··· Collected material
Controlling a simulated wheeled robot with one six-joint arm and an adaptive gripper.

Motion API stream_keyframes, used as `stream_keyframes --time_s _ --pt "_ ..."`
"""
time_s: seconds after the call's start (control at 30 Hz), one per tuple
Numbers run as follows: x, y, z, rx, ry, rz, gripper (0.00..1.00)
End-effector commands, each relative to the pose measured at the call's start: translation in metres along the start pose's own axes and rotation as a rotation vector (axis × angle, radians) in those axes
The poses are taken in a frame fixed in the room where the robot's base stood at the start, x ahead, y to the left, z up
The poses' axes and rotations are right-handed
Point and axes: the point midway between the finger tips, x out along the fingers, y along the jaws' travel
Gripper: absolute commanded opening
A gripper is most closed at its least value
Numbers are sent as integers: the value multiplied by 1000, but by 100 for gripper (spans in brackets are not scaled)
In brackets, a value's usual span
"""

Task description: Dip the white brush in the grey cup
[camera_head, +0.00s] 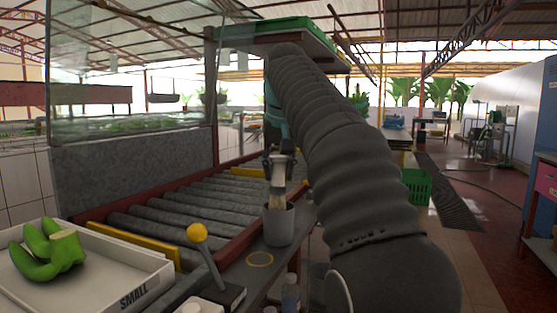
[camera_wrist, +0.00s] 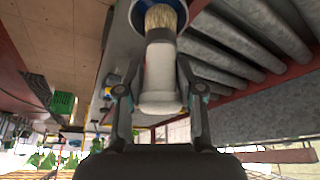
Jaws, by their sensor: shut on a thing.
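My gripper (camera_head: 280,158) is shut on the white handle of the brush (camera_head: 278,173). The brush hangs upright with its pale bristles down. The grey cup (camera_head: 279,228) stands below it on the narrow ledge beside the rollers. The bristle tips are at the cup's mouth; I cannot tell how far they reach inside. In the wrist view, my gripper (camera_wrist: 160,92) has a finger on each side of the white brush handle (camera_wrist: 160,75), and the bristles overlap the cup's round opening (camera_wrist: 137,10).
A yellow-knobbed lever (camera_head: 197,234) stands left of the cup, near a yellow ring mark (camera_head: 260,258) on the ledge. A white tray (camera_head: 90,283) marked SMALL holds green bananas (camera_head: 50,250) at the left. Rollers (camera_head: 170,215) lie behind. A green crate (camera_head: 417,186) sits on the floor.

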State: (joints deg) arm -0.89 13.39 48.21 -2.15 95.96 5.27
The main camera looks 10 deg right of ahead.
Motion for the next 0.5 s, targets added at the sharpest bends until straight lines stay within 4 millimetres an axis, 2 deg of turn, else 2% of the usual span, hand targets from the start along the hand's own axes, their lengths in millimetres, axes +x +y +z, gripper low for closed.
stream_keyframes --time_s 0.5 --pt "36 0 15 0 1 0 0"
······
_Goal_: Repeat the line containing "The poses' axes" and every line after it up to the end of the material above, exactly as they stand, minus the pictures.

_Exercise output_:
The poses' axes and rotations are right-handed
Point and axes: the point midway between the finger tips, x out along the fingers, y along the jaws' travel
Gripper: absolute commanded opening
A gripper is most closed at its least value
Numbers are sent as integers: the value multiplied by 1000, but by 100 for gripper (spans in brackets are not scaled)
In brackets, a value's usual span
"""

Task description: Dip the white brush in the grey cup
[camera_head, +0.00s] 
[camera_wrist, +0.00s] 
Jaws, by their sensor: shut on a thing.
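My gripper (camera_head: 280,158) is shut on the white handle of the brush (camera_head: 278,173). The brush hangs upright with its pale bristles down. The grey cup (camera_head: 279,228) stands below it on the narrow ledge beside the rollers. The bristle tips are at the cup's mouth; I cannot tell how far they reach inside. In the wrist view, my gripper (camera_wrist: 160,92) has a finger on each side of the white brush handle (camera_wrist: 160,75), and the bristles overlap the cup's round opening (camera_wrist: 137,10).
A yellow-knobbed lever (camera_head: 197,234) stands left of the cup, near a yellow ring mark (camera_head: 260,258) on the ledge. A white tray (camera_head: 90,283) marked SMALL holds green bananas (camera_head: 50,250) at the left. Rollers (camera_head: 170,215) lie behind. A green crate (camera_head: 417,186) sits on the floor.

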State: (joints deg) arm -0.89 13.39 48.21 -2.15 95.96 5.27
The main camera looks 10 deg right of ahead.
Motion for the next 0.5 s, targets added at the sharpest bends until straight lines stay within 4 millimetres an axis, 2 deg of turn, else 2% of the usual span, hand targets from the start along the hand's own axes, their lengths in millimetres, axes +x +y +z, gripper low for closed.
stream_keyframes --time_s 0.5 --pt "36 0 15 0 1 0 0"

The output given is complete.